§ **What the exercise asks**: Copy the material that follows word for word and omit its pictures.

*****

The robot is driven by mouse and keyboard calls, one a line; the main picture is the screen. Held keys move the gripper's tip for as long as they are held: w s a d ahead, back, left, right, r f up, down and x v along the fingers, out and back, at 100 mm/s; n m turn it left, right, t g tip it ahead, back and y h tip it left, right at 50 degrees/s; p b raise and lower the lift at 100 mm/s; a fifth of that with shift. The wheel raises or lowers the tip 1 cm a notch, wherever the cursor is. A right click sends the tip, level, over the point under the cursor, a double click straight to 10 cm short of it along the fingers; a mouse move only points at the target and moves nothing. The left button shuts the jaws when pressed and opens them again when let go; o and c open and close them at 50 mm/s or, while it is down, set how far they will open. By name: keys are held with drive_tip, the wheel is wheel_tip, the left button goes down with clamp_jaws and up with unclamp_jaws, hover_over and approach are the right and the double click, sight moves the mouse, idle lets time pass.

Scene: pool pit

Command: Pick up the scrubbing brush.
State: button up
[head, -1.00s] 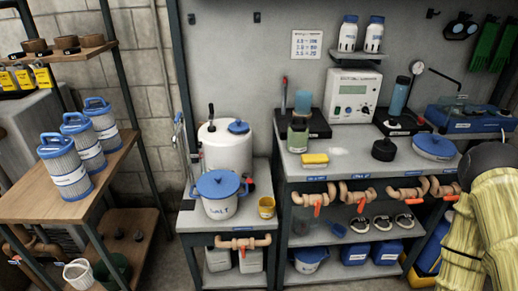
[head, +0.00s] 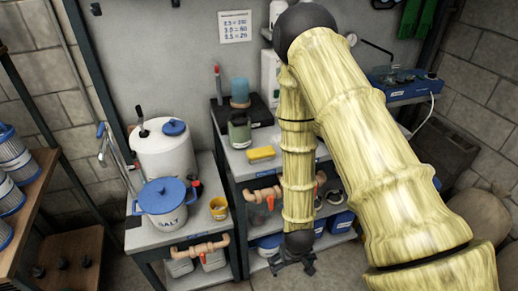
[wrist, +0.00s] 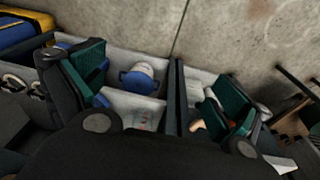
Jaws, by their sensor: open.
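I cannot clearly identify the scrubbing brush in either view. A small yellow block (head: 261,153) lies on the front of the workbench top (head: 238,172); I cannot tell whether it is a brush or a sponge. My gripper (head: 293,262) hangs low in front of the bench, below its top and to the right of the yellow block. It is apart from the block. In the wrist view its teal-padded fingers (wrist: 165,95) are spread wide with nothing held between them. My arm hides the right part of the bench.
A white pot with a blue lid marked SALT (head: 165,205) and a yellow cup (head: 218,208) stand on the lower left stand. Orange pipes (head: 200,250) stick out in front. A green bottle (head: 239,130) stands behind the yellow block. A shelf (head: 35,205) is at left.

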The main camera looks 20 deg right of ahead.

*****

§ **Result of the exercise**:
The robot is driven by mouse and keyboard calls, one a line; the main picture is the screen. Held keys move the gripper's tip for as long as they are held: w s a d ahead, back, left, right, r f up, down and x v along the fingers, out and back, at 100 mm/s; n m turn it left, right, t g tip it ahead, back and y h tip it left, right at 50 degrees/s; p b raise and lower the lift at 100 mm/s; a fifth of that with shift. The wheel raises or lowers the tip 1 cm a notch, wherever the cursor is. A right click sends the tip, level, over the point under the cursor, a double click straight to 10 cm short of it along the fingers; a mouse move only points at the target and moves nothing. The left button shuts the jaws when pressed and opens them again when let go; o and c open and close them at 50 mm/s or, while it is down, set how far they will open. By name: keys are held with drive_tip, the wheel is wheel_tip, the left button goes down with clamp_jaws and up with unclamp_jaws, hover_over and approach are the right and the double click, sight moves the mouse, idle lets time pass.

Scene: pool pit

Command: Pick up the scrubbing brush.
State: button up
[head, -1.00s] 
[head, +0.00s] 
[wrist, +0.00s] 
Jaws, by their sensor: open.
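I cannot clearly identify the scrubbing brush in either view. A small yellow block (head: 261,153) lies on the front of the workbench top (head: 238,172); I cannot tell whether it is a brush or a sponge. My gripper (head: 293,262) hangs low in front of the bench, below its top and to the right of the yellow block. It is apart from the block. In the wrist view its teal-padded fingers (wrist: 165,95) are spread wide with nothing held between them. My arm hides the right part of the bench.
A white pot with a blue lid marked SALT (head: 165,205) and a yellow cup (head: 218,208) stand on the lower left stand. Orange pipes (head: 200,250) stick out in front. A green bottle (head: 239,130) stands behind the yellow block. A shelf (head: 35,205) is at left.

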The main camera looks 20 deg right of ahead.

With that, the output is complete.